On Mon, Nov 23, 2020 at 08:41:10AM +0800, Shiyang Ruan wrote:
The call trace is like this:
memory_failure()
pgmap->ops->memory_failure() => pmem_pgmap_memory_failure()
gendisk->fops->block_lost() => pmem_block_lost() or
md_blk_block_lost()
sb->s_ops->storage_lost() => xfs_fs_storage_lost()
xfs_rmap_query_range()
xfs_storage_lost_helper()
mf_recover_controller->recover_fn => \
memory_failure_dev_pagemap_kill_procs()
The collect_procs() and kill_procs() are moved into a callback which
is passed from memory_failure() to xfs_storage_lost_helper(). So we
can call it when a file assocaited is found, instead of creating a
file list and iterate it.
The fsdax & reflink support for XFS is not contained in this patchset.
This looks promising - the overall architecture is a lot more
generic and less dependent on knowing about memory, dax or memory
failures. A few comments that I think would further improve
understanding the patchset and the implementation:
- the order of the patches is inverted. It should start with a
single patch introducing the mf_recover_controller structure for
callbacks, then introduce pgmap->ops->memory_failure, then
->block_lost, then the pmem and md implementations of ->block
list, then ->storage_lost and the XFS implementations of
->storage_lost.
- I think the names "block_lost" and "storage_lost" are misleading.
It's more like a "media failure" or a general "data corruption"
event at a specific physical location. The data may not be "lost"
but only damaged, so we might be able to recover from it without
"losing" anything. Hence I think they could be better named,
perhaps just "->corrupt_range"
- need to pass a {offset,len} pair through the chain, not just a
single offset. This will allow other types of devices to report
different ranges of failures, from a single sector to an entire
device.
- I'm not sure that passing the mf_recover_controller structure
through the corruption event chain is the right thing to do here.
A block device could generate this storage failure callback if it
detects an unrecoverable error (e.g. during a MD media scrub or
rebuild/resilver failure) and in that case we don't have PFNs or
memory device failure functions to perform.
IOWs, I think the action that is taken needs to be independent of
the source that generated the error.
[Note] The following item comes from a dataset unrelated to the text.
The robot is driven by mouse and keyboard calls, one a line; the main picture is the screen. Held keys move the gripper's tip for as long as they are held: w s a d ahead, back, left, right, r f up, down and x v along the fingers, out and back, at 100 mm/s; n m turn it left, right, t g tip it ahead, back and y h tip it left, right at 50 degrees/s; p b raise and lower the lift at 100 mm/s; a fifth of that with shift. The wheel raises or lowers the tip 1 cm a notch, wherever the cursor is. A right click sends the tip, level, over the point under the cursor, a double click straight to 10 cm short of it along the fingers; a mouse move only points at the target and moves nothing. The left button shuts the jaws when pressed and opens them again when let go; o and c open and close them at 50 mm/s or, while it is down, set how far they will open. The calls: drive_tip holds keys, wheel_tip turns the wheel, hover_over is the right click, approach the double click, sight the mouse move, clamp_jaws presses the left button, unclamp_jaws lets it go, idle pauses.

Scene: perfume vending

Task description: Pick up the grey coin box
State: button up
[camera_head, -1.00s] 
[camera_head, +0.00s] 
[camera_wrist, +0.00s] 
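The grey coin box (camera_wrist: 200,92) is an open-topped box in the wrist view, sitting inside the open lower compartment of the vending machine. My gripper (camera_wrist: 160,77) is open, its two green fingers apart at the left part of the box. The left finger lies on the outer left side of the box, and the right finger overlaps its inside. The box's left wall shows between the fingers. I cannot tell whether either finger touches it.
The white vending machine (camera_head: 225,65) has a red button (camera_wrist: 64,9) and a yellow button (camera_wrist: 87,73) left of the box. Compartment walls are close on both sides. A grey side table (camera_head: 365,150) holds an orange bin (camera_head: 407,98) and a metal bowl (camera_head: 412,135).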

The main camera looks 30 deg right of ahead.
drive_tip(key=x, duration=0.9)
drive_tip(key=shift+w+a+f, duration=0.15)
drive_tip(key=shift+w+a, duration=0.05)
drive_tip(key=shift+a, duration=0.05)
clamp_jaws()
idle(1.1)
Even for a pmem device, we
can be using the page cache, so it may be possible to recover the
pmem error by writing the cached page (if it exists) back over the
pmem.
Hence I think that the recover function probably needs to be moved
to the address space ops, because what we do to recover from the
error is going to be dependent on type of mapping the filesystem
is using. If it's a DAX mapping, we call back into a generic DAX
function that does the vma walk and process kill functions. If it
is a page cache mapping, then if the page is cached then we can
try to re-write it to disk to fix the bad data, otherwise we treat
it like a writeback error and report it on the next
write/fsync/close operation done on that file.
This gets rid of the mf_recover_controller altogether and allows
the interface to be used by any sort of block device for any sort
of bottom-up reporting of media/device failures.
Cheers,
Dave.